Local Input Representation. One of our goals is to use local body part context to guide downstream global pose prediction. To achieve this, we propose a two-step process. First, we extract a set of patches from the input depth image where each patch is centered around each predicted body part. By feeding these patches into our model, it can reason on low-level, local part information. We transform these patches into patches called glimpses [38, 47]. A glimpse is a retina-like encoding of the original input that encodes pixels further from the center with a progressively lower resolution. As a result, the model must focus on specific input regions with high resolution while maintaining some, but not all spatial information. These glimpses are stacked and denoted by $X \in \mathbb {R}^{H\times W \times J}$ where J is the number of joints, H is the glimpse height, and W is the glimpse and width. Glimpses for iteration t are generated using the predicted pose $\hat{y}_{t-1}$ from the previous iteration $t-1$. When $t=0$, we use the average pose $\hat{y}_0$.

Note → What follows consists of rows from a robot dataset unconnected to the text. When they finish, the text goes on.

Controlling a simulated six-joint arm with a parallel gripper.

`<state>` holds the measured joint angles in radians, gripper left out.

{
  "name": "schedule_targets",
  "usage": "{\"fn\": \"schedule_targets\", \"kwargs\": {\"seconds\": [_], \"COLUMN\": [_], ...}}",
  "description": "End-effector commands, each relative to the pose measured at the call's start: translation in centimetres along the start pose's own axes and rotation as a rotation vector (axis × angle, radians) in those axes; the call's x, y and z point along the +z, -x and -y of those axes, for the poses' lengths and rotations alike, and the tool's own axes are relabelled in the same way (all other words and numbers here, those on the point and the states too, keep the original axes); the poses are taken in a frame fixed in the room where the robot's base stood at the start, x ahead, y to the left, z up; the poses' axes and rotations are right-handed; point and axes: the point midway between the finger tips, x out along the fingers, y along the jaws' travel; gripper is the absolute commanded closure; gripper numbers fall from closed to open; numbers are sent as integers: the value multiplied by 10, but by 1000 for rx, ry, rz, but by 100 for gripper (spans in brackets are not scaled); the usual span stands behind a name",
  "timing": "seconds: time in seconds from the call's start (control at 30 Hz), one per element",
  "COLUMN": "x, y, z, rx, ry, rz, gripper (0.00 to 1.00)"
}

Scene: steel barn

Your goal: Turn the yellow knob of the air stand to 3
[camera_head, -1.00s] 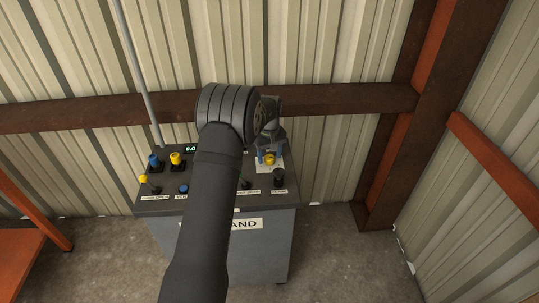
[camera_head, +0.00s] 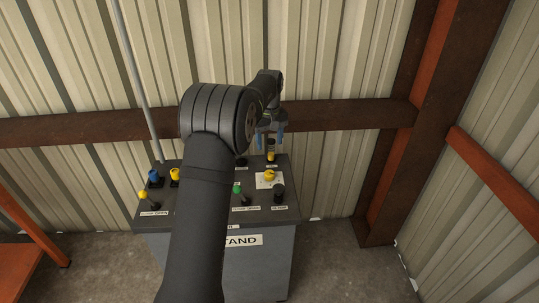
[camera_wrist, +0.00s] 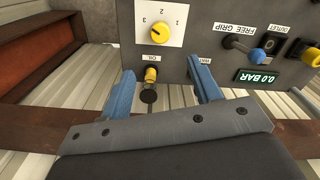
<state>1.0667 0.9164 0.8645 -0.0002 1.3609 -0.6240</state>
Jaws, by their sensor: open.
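The air stand (camera_head: 243,240) is a grey cabinet with a dark sloping top. The yellow knob (camera_head: 269,176) sits on a white dial plate near the top's right side. In the wrist view the yellow knob (camera_wrist: 160,33) is at the top, with 1, 2 and 3 around it; which number it points at is too small to tell. My gripper (camera_head: 271,139) is open and empty, above the stand's far edge, beyond the dial. In the wrist view its blue fingers (camera_wrist: 161,74) flank a smaller yellow-topped part marked OIL (camera_wrist: 151,74), apart from the dial knob.
Near the dial are a black knob (camera_head: 279,193) and a green one (camera_head: 238,190). Blue (camera_head: 155,176) and yellow (camera_head: 175,174) fittings stand at the left. A display (camera_wrist: 261,77) reads 0.0 BAR. A rusty beam (camera_head: 340,114) and metal wall are close behind.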

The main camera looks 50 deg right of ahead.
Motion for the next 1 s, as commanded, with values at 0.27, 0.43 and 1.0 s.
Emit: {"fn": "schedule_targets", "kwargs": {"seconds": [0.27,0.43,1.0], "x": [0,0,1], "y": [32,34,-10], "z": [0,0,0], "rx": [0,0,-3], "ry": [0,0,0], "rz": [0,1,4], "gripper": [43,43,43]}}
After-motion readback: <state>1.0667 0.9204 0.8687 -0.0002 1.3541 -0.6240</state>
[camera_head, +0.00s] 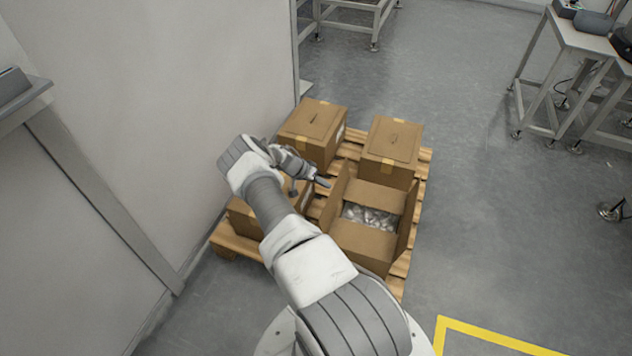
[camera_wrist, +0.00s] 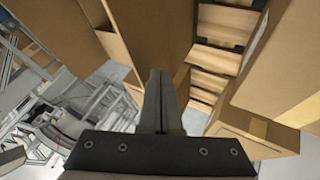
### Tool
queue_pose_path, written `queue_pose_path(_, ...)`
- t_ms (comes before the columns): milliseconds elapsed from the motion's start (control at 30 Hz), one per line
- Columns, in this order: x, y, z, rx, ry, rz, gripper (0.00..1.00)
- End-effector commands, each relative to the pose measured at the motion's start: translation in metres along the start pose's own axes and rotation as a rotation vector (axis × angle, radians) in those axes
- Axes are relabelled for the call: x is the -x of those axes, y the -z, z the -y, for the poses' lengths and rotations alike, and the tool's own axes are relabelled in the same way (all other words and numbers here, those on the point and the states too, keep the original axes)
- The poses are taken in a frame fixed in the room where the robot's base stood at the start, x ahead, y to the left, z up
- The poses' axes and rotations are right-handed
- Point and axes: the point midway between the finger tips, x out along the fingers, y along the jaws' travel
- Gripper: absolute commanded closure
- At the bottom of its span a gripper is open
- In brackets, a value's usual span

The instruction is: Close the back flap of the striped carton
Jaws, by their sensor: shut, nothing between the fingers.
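An open brown carton (camera_head: 362,243) sits at the near right of the pallet in the head view; I cannot make out stripes on it. Its back flap (camera_head: 376,194) and front flap lie partly inward, with a gap between them showing shiny packed contents (camera_head: 369,217). Its left and right flaps stand up. My gripper (camera_head: 323,183) is shut and empty, just left of the carton's left flap near its back corner; I cannot tell if it touches. In the wrist view my gripper's fingers (camera_wrist: 159,80) are together, with brown cardboard (camera_wrist: 165,25) close beyond them.
Two closed, taped cartons stand behind, at back left (camera_head: 312,125) and back right (camera_head: 393,143). Another carton (camera_head: 243,216) at left is partly hidden by my arm. All rest on a wooden pallet (camera_head: 228,243) near a pale wall. Clear floor (camera_head: 480,220) lies to the right.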

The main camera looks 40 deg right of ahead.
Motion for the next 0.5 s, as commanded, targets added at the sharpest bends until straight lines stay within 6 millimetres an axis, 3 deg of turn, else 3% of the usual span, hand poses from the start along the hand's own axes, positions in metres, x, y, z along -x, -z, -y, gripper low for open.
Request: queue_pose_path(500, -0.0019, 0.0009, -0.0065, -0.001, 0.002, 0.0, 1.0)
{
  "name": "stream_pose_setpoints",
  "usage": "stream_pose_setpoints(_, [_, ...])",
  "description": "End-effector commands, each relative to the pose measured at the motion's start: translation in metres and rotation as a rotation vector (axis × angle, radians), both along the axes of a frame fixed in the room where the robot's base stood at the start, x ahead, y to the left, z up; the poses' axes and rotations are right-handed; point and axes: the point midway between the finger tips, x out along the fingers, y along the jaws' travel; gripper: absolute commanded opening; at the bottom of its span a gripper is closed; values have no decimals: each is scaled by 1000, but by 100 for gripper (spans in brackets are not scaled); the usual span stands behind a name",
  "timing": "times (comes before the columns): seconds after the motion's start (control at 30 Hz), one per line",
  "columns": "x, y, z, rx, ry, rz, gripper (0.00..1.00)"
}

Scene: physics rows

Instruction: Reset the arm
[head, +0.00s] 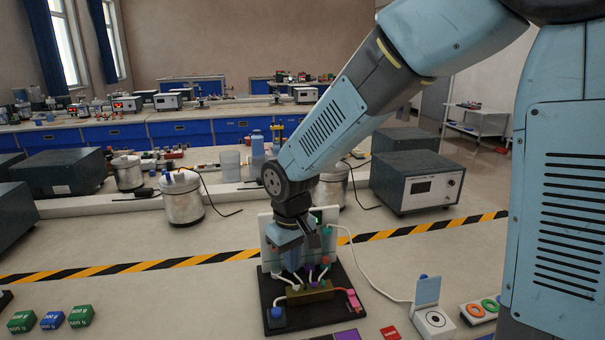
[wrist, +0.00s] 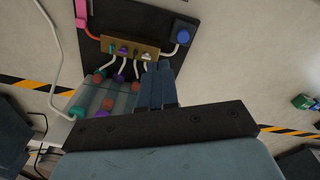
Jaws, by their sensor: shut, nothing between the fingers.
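My arm reaches down from the upper right in the head view. My gripper (head: 309,233) points downward, just above a dark board (head: 314,312) that carries a brass-coloured block (head: 310,293) with coloured plugs and white cables. In the wrist view my gripper (wrist: 158,66) has its two blue fingers together with nothing between them, and the tips appear close to the brass block (wrist: 130,47). I cannot tell whether they touch it. A blue knob (wrist: 184,36) sits at the board's corner. The gripper partly hides the white panel (head: 267,240) behind the board.
Coloured weights (head: 52,320) lie at the left. A white device with a blue lid (head: 428,291) stands right of the board. A metal canister (head: 182,198) and a grey power unit (head: 416,182) stand behind the striped tape (head: 130,268). Bare table lies left of the board.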

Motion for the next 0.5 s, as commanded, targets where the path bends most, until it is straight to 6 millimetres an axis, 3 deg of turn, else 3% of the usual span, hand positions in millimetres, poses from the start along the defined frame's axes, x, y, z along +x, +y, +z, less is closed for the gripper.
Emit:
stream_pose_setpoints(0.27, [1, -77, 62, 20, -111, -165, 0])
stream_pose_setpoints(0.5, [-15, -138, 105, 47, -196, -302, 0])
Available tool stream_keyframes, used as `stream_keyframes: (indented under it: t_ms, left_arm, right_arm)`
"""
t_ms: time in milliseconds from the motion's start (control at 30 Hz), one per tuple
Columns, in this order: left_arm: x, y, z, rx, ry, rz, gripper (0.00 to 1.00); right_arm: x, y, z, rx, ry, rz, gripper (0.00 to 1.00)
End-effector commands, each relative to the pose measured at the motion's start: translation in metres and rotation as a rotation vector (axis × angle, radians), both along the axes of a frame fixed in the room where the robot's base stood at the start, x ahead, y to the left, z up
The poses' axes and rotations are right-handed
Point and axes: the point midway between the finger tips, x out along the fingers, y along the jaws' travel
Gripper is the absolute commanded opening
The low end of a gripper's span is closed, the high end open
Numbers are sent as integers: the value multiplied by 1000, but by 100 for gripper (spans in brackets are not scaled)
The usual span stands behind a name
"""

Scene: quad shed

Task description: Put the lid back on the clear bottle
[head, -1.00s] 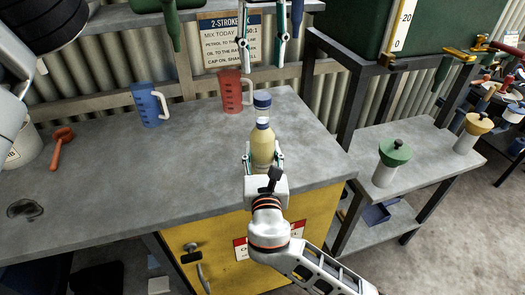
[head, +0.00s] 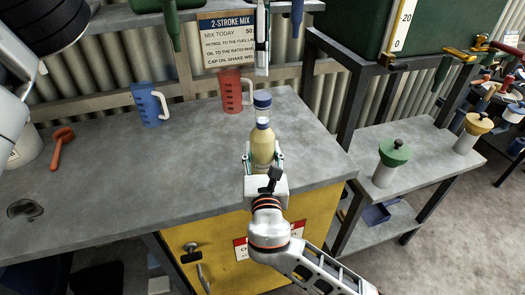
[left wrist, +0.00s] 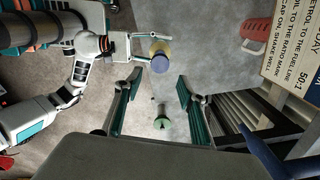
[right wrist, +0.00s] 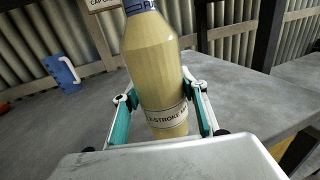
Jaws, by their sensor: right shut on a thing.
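The clear bottle (head: 262,148), filled with yellowish liquid, stands upright near the front right of the bench. My right gripper (head: 263,158) is shut around its lower body; the right wrist view shows the bottle (right wrist: 158,70) between both fingers. In the left wrist view the lid (left wrist: 161,57) shows beyond the fingertips. My left gripper (head: 262,70) hangs above the lid, apart from it. Its fingers are spread and empty in the left wrist view (left wrist: 158,85).
A red jug (head: 231,93) stands close behind the bottle, a blue jug (head: 148,105) farther left. An orange scoop (head: 61,147) lies at left. The bench's middle is clear.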

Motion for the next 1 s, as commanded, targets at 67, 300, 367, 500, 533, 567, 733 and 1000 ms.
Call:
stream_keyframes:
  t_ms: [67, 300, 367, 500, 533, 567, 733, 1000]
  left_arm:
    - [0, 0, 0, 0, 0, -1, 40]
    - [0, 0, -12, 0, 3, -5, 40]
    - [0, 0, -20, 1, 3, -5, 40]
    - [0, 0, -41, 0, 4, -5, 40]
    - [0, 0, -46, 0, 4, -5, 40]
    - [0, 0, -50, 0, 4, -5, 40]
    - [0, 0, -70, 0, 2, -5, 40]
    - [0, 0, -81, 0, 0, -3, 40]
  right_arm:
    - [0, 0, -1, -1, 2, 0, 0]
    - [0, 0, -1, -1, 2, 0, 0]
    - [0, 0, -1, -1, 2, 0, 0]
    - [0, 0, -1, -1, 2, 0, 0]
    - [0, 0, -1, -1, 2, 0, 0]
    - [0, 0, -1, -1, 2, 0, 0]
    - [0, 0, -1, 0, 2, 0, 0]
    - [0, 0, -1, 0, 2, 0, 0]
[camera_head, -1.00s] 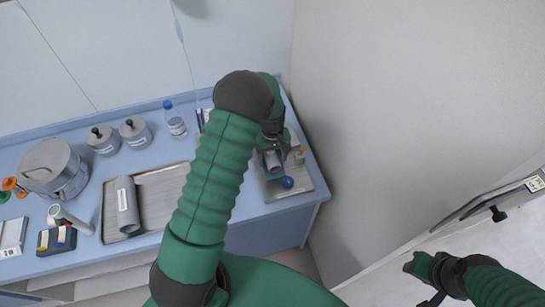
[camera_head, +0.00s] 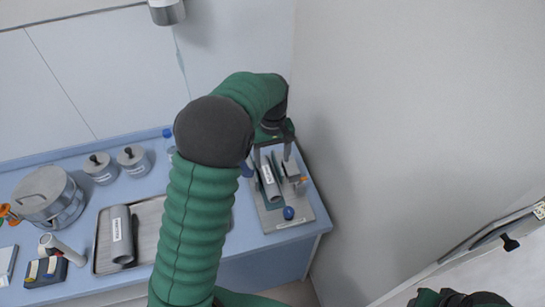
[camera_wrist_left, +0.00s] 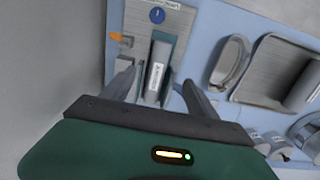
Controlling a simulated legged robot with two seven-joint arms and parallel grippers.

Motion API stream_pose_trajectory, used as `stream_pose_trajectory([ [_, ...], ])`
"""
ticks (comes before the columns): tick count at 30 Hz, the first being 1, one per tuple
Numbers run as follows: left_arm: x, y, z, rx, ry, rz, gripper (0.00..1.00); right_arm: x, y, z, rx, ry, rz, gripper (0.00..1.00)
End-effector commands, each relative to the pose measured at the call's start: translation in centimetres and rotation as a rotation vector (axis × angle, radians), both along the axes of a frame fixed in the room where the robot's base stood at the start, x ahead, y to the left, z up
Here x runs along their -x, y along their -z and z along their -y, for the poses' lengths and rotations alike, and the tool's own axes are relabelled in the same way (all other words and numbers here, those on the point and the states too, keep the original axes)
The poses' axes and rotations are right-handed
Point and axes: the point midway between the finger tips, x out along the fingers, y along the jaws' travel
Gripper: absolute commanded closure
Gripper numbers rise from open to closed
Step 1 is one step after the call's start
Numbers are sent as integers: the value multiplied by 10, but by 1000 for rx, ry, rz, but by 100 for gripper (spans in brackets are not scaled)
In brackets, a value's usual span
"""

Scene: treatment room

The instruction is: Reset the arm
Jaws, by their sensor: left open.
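My left gripper (camera_head: 272,152) is above the device at the right end of the blue counter. Its fingers are open and spread on either side of a grey labelled tube (camera_head: 270,185), apart from it as far as I can tell. In the left wrist view my left gripper (camera_wrist_left: 157,82) has a finger on each side of the tube (camera_wrist_left: 157,72), which lies in a green cradle. My right gripper is only partly in view at the bottom right edge.
On the counter stand a metal tray (camera_head: 151,212) holding another grey tube (camera_head: 121,235), two lidded canisters (camera_head: 101,173), a large pot (camera_head: 45,198) and a white tube (camera_head: 63,250). A wall (camera_head: 400,110) rises close to the right of the device.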

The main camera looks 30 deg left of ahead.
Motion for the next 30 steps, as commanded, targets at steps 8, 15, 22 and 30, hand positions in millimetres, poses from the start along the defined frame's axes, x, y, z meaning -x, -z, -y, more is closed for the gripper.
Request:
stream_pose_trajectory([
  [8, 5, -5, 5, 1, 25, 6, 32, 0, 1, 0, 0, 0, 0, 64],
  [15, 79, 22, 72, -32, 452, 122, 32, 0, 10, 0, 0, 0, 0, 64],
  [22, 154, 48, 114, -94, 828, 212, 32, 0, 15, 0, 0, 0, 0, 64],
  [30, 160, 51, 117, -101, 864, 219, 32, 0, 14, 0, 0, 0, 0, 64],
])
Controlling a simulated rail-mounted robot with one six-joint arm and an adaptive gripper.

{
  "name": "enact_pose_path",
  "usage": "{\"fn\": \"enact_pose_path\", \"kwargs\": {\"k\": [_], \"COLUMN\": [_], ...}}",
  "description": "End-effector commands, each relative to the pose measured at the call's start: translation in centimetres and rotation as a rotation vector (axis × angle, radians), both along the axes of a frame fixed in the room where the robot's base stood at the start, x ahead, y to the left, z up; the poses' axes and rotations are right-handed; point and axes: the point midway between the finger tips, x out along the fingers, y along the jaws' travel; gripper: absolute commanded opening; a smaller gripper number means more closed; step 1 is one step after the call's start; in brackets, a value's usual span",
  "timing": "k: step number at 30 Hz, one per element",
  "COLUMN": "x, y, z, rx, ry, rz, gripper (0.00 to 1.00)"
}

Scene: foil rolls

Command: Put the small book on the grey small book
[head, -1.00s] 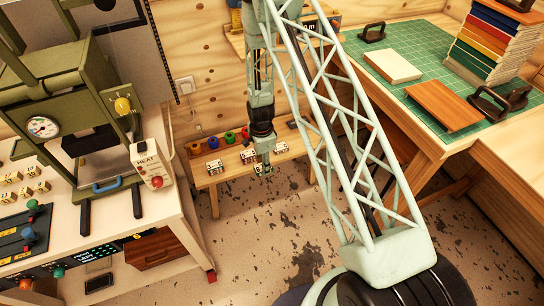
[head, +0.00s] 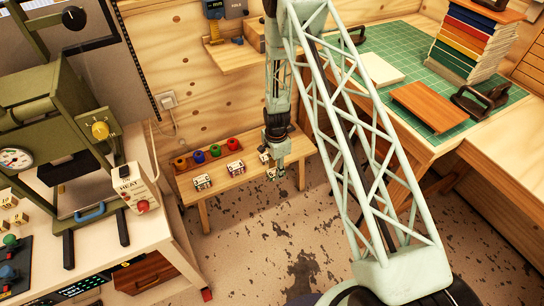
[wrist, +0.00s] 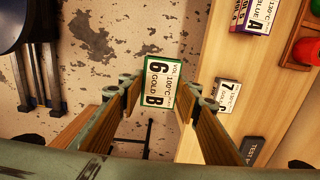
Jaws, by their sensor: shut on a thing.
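My gripper (head: 275,174) is shut on a small book (wrist: 161,84) with a green edge and a white label reading 6 GOLD B. In the wrist view the book is between the fingertips, over the floor beside the low bench's front edge. In the head view it is small and hard to make out. Another small book (wrist: 228,95) with a pale, greyish edge and a 7 on its label lies on the bench, right of the held one and apart from it. It also shows in the head view (head: 265,156), partly hidden by my gripper.
The low wooden bench (head: 220,184) also holds a book marked BLUE A (wrist: 258,15), a further labelled book (head: 203,182), several coloured rolls (head: 198,157) and a dark TEST block (wrist: 252,149). A press (head: 50,130) stands left, a green-matted table (head: 415,70) right.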

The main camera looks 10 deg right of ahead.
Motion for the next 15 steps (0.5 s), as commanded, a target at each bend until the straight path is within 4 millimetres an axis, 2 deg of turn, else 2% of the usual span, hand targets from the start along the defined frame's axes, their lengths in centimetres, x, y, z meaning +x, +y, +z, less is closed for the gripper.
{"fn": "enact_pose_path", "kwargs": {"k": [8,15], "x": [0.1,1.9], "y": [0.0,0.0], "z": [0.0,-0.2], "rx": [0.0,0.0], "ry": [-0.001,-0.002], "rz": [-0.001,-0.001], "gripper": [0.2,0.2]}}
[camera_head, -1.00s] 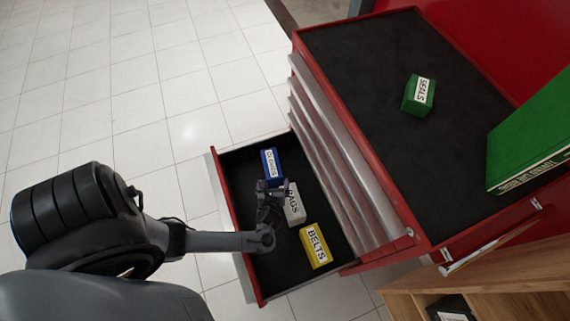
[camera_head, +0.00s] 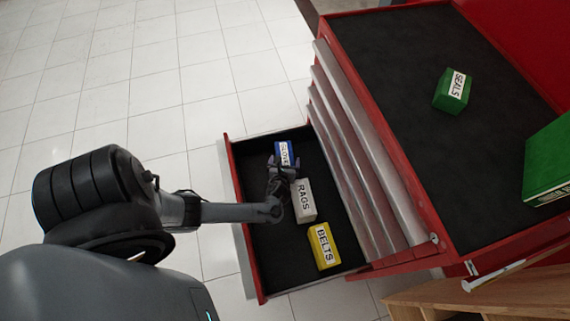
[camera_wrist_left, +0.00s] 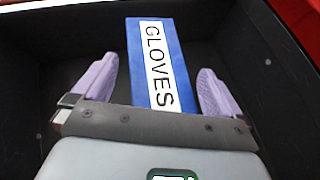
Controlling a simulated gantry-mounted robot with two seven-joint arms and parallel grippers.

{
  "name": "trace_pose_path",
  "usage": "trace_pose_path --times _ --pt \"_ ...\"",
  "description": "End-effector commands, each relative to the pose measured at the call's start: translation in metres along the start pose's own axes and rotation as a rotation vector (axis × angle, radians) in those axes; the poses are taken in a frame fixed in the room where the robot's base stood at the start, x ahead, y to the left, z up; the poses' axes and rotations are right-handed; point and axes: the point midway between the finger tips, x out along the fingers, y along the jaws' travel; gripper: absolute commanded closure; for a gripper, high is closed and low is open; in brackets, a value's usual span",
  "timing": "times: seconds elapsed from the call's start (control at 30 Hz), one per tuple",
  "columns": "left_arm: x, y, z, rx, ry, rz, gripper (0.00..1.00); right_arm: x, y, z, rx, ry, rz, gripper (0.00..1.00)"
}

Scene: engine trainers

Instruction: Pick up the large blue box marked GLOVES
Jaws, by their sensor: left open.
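The blue box (camera_head: 284,152) with a white GLOVES label lies in the open bottom drawer (camera_head: 270,250) of the red cabinet, at the drawer's far end. My left gripper (camera_head: 282,166) is in the drawer area over the near part of the box and hides some of it. In the left wrist view the blue box (camera_wrist_left: 160,55) lies between the lines of the two open purple fingers (camera_wrist_left: 158,85), with a gap on each side. Its near end is hidden behind the gripper's body. My right gripper is not in view.
A white RAGS box (camera_head: 304,200) sits close to the gripper in the same drawer, and a yellow BELTS box (camera_head: 323,246) is nearer. A green SEALS box (camera_head: 452,91) and a large green box (camera_head: 547,160) stand on the cabinet top (camera_head: 400,70).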

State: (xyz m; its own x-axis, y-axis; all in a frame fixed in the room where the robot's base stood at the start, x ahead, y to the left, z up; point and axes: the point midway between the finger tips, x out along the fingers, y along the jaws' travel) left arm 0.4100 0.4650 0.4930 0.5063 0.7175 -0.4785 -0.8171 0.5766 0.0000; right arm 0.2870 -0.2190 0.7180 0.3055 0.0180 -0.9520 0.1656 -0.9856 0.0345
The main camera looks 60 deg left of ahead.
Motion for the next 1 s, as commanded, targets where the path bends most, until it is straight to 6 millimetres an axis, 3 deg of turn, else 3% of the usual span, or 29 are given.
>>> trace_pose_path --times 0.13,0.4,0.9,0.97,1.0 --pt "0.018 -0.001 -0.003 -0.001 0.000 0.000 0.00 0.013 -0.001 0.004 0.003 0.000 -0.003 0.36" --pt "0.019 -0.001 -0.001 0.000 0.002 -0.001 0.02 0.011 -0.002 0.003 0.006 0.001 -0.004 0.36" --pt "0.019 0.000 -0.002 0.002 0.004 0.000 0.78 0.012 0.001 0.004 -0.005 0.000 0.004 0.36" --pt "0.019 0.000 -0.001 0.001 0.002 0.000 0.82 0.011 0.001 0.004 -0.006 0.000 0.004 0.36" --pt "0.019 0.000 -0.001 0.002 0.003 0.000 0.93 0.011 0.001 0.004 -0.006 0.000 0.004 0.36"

Learned Viewpoint Invariant Embedding. We embed the input into a learned, viewpoint invariant feature space (see Fig. 3). Since each glimpse x is a real world depth map, we can convert each glimpse into a voxel $x' \in \mathbb {R}^{H \times W \times D}$ where D is the depth of the voxel. We refer to voxel as a volumetric representation of the depth map and not a full 3D model. This representation allows us to transform the glimpse in 3D thereby simulating occlusions and geometric variations which may be present from other viewpoints.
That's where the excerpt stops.